Monday, September 13, 2010

I woke up in the back of a Taxi. The smell of cigarettes met my senses with a deafening roar; tickled my eyes open and sewed my nose closed. I coughed the dry air -- blinked the sunlight out. "What... where am I?" The car didn't slow; a voice in front of me spoke in a low staccato: "You're in a cab son, donchaknow?" Dug my elbow into the seat; lifting my body erect, I slowly let the color drain into my view. The Driver dug his smoke into the tray. I looked away out the window: "Wh- where are we..." A gruff laugh from the miser. "Oh we're going my friend. And that's just the thing" No locks on the doors... "Don't try anything -- funny. I'm not much for jokes" He was wearing a wreath built of cigarette tokes; I couldn't see his face. Sat up to the glass. Both my legs were asleep. "How long have I been..." Nausea met me. I reeled back in defeat. "You're awake and that's what matters" the Driver retorted. "I'm not sure what you've been doing besides sleeping and snorting; but at least you're awake after all" My fingers crawled down the window -- trapped like a leper. Quarantined in a box with Death as my driver. He coughed: "You can't get what you want. Not at this point my friend. You've been chasing your tail like a puppy and now... you've caught it" I balled a fist and slammed it into the divider; I heard something rattle -- the cab took a corner. "I wouldn't try to fight if I were you son" the Driver waved off the last lingering wisps. "Fighting is for animals or if no other solution exists. How 'bout you accept where you are and not think with your fists?" I scoffed: "What do you know? You fucking--" A jolt. "Hold your tongue son. No need to be brash." I choked. No words came to mind, as if my brain'd been erased. "Don't you understand son? You're not going away. You're just going and going; this is your second wind. Soon you'll be back, to dreaming; back with your friends. Back to your girl; laughing alone in the dark." I stared, speechless ahead. "You don't know who I am -- and you know maybe I'm not. But at least I'm still driving and haven't yet stopped." I shook my head 'no': "But when will we stop?" A chuckle; a chortle: "You'll find out soon enough."
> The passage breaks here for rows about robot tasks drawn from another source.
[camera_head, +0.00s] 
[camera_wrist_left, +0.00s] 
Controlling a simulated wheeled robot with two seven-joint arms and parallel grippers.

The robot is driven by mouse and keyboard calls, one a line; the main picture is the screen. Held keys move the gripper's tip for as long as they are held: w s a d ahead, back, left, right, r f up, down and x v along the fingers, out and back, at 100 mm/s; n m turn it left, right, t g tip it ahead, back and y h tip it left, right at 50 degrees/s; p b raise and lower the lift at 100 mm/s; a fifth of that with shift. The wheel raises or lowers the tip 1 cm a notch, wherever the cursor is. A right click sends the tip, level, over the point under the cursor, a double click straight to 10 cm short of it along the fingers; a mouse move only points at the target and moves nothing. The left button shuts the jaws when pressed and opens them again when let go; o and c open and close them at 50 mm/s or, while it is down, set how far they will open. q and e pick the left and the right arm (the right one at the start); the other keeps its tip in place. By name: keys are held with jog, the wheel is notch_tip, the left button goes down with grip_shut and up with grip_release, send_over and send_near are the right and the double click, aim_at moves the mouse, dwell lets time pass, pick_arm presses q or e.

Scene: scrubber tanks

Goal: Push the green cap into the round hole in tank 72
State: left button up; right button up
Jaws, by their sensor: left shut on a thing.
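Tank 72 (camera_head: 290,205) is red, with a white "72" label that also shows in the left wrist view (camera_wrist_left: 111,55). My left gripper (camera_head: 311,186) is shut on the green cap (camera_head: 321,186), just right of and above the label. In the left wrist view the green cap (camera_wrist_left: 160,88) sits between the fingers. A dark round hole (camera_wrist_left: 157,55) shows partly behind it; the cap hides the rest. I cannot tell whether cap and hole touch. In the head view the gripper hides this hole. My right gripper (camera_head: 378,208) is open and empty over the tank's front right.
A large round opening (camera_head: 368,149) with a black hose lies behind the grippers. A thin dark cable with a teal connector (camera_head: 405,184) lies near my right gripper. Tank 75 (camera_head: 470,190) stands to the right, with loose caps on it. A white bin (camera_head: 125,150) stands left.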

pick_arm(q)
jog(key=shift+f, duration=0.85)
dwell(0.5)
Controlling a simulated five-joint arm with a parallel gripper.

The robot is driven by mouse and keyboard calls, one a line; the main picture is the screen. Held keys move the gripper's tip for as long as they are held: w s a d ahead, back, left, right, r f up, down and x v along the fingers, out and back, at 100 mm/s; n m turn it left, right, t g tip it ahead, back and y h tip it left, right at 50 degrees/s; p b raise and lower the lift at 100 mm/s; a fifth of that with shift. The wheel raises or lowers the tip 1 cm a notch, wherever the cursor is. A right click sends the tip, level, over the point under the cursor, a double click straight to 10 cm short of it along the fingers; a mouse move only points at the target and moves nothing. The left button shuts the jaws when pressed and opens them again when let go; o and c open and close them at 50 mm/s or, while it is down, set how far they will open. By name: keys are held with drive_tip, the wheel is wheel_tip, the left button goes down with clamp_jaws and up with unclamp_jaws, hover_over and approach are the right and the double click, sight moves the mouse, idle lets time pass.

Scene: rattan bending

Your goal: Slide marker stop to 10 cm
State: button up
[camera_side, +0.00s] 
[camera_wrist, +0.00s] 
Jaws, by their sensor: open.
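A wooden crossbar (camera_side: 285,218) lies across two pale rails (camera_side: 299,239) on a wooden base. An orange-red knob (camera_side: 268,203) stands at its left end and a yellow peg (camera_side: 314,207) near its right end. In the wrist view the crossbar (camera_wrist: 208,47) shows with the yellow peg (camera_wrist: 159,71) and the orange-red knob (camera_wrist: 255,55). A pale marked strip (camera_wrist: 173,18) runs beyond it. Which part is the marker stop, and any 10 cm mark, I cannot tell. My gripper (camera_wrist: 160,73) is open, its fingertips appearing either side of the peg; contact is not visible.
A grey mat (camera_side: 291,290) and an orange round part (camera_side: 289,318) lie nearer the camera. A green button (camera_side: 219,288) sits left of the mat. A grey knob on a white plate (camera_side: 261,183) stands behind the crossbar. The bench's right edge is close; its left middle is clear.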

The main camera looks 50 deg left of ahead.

I woke up in my bed. What a dream I just had.

Monday, August 23, 2010

hurricanes get nice, unassuming names too

Monday, May 3, 2010

Silhouette

If I told you what slices back and forth through my brain,
you probably wouldn't change a thing.
You'd smile and feign at the thought that I think
and thought of us building that bond.
I couldn't care less about the way you are dressed;
the rays of light lick past your eyes.
A sweet smile spreads 'cross my mask. I am not vexed;
just taking a break from the test.
A photo of heaven, held by my fingers,
gives me window into what could have been.
There's a thing about wishing: it kind of spoils living.
Bliss is best when its ignorance-based.
Take heed my young sailor. Your plight isn't failure.
We all live on into the great unknown...

Thursday, April 29, 2010

Smile wide, my friend, smile wide

When I feel powerful I do what anyone else does: ruin it. But isn't that the beauty of it? If perfection was rampant then nothing would be random -- can you find the purpose in what we see as accident? We trip, grasp hold, lose it all, gain the world; and maybe this list isn't complete. If you dwell on the past, keep up the grudge, you won't be the one that makes it past the last step. Everyone is judged -- just not in the end. Before death we are evaluated by family and friends, society and pre-made plans; judgment is doled and the Judge hangs his hat. Regardless of this, please be who you are. If you're as crazy as me wear it proud/cross your heart: a patch or a button won't do. If you are like who I know then I know who you are. Like perfection, although false, people strive to be...us. Realize this, and you'll see; that media's a mirror -- and beauty is cheap. Put prices on facial structure, body weight; believe: people are people and they all believe in greed. And belief is as dangerous as a blind grenade toss. Throwing cause to the wind begs for fresh graveyard plots. And isn't that an image of how many survive: monochrome methodologies built and buried in effigy. Will you remember me when I'm gone? Can you make a mark on the world if it truly doesn't care? No one listens, so why bristle at thoughts of failure? I'm not saying we're all equal -- that we're lost -- too far gone...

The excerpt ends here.